In a tweet Monday, HRC wrote, “Seriously @tiktok_us? You banned us for using the word gay in a comment. You need to do better!”

 Ty Cobb, senior director of strategic initiatives at HRC, told The Advocate Tuesday in a statement:

“What message does it send to young people when we comment or post LGBTQ+ content and it’s deemed inappropriate and a violation of community guidelines? We’re fighting a battle for our lives. Elected officials are trying to censor our speech and restrict our access to healthcare and equal opportunity. Our need to communicate to our community and allies is more important than ever right now. Having our TikTok account suspended for two days means our ability to post educational, affirming content was restricted, which is nothing short of devastating.”

Tik-Tok has a checkered and problematic history in its engagement with the LGBTQ+ community. TikTok’s “For You” page recommendation algorithm circulated videos promoting hate and violence targeting the LGBTQ community during Pride Month, while the company celebrated the month with its #ForYourPride campaign. 

There are no tailored TikTok policies specifically addressing safety for the LGBTQ community. Instead, the platform’s community guidelines relevant to protecting the LGBTQ community are folded into TikTok’s “organized hate” and “hateful behavior” policies barring users from directing hate toward an individual or groups based on their “sexual orientation, sex, gender, gender identity,” among other characteristics.

LGBTQ rights organization GLAAD analyzed LGBTQ safety on TikTok in its Social Media Safety Index released in May. In its recommendations, it noted that “TikTok must prioritize improved practices and systems to reduce anti-LGBTQ hate and extremist content.”

Anti-LGBTQ content not only slides under TikTok’s radar but seems to be actively promoted by the company’s algorithm.

Media Matters for America, a Washington D.C.-based media watchdog group noted: “Let’s be clear: No one knows exactly how TikTok’s “For You” page algorithm is formulated. We have a rough idea, as TikTok has explained that recommendations are based on a number of factors like user interactions, video information, and device settings.”

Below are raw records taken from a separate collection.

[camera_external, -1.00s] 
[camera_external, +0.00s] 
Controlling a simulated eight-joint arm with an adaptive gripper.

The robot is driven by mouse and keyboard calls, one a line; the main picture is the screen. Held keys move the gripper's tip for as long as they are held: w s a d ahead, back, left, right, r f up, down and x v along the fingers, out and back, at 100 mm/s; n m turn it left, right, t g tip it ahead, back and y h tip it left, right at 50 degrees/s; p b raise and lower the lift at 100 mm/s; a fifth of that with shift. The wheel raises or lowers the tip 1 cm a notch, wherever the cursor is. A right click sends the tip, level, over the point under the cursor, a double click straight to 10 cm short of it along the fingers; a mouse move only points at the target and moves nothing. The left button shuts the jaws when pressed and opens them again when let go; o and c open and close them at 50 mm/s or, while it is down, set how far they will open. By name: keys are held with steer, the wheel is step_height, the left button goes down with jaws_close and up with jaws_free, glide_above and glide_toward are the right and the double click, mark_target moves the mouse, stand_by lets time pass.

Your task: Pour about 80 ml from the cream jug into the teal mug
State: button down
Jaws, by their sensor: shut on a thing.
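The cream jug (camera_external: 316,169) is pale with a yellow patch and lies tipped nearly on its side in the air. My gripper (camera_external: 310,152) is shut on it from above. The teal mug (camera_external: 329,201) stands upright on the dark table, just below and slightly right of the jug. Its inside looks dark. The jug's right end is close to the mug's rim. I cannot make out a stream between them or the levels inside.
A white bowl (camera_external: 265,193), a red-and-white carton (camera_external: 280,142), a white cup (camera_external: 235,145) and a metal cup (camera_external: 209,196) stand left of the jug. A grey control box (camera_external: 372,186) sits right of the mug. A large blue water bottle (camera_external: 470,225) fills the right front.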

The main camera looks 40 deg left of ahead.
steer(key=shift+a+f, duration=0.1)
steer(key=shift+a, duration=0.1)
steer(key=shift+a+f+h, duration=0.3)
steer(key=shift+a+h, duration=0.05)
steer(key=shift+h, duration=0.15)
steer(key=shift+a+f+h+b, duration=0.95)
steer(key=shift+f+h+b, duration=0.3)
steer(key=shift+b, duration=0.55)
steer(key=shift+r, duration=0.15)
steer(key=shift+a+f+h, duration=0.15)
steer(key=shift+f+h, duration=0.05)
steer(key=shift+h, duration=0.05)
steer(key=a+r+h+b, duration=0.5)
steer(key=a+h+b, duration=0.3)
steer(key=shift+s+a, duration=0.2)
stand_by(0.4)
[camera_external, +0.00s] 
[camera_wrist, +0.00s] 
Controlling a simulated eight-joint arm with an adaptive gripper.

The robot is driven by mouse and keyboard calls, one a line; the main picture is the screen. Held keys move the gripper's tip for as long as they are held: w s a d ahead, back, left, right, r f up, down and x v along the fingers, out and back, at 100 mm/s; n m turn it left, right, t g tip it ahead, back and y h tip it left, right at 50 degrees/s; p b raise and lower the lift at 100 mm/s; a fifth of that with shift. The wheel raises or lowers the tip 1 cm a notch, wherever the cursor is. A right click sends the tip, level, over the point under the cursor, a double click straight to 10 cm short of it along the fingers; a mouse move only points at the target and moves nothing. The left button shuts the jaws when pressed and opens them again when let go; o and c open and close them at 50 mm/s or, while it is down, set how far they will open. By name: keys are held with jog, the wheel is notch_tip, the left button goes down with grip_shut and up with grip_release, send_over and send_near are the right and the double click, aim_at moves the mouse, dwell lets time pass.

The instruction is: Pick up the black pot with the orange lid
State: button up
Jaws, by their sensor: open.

LGBTQ+ individual users on the Tik-Tok platform also find themselves targeted by organized efforts by right-wing homophobes who have discovered how to “game” the platforms to force content guideline strikes or violations algorithms which sometimes result in a complete ban and deplatforming of those users affected.

The Culver City based social media company spokesperson responding in an email to The Advocate explained the company took action immediately after it knew of the issue with HRC.

“We restored the comment as soon as we were made aware of this error and will continue to provide ongoing training to help our moderators make consistent and accurate decisions,” the spokesperson for the company said. “We are proud that LGBTQ+ community members choose to create and share on TikTok, and our policies seek to protect and empower these voices on our platform.” 

Tik-Tok has not responded to the Blade’s request for explanation or comment.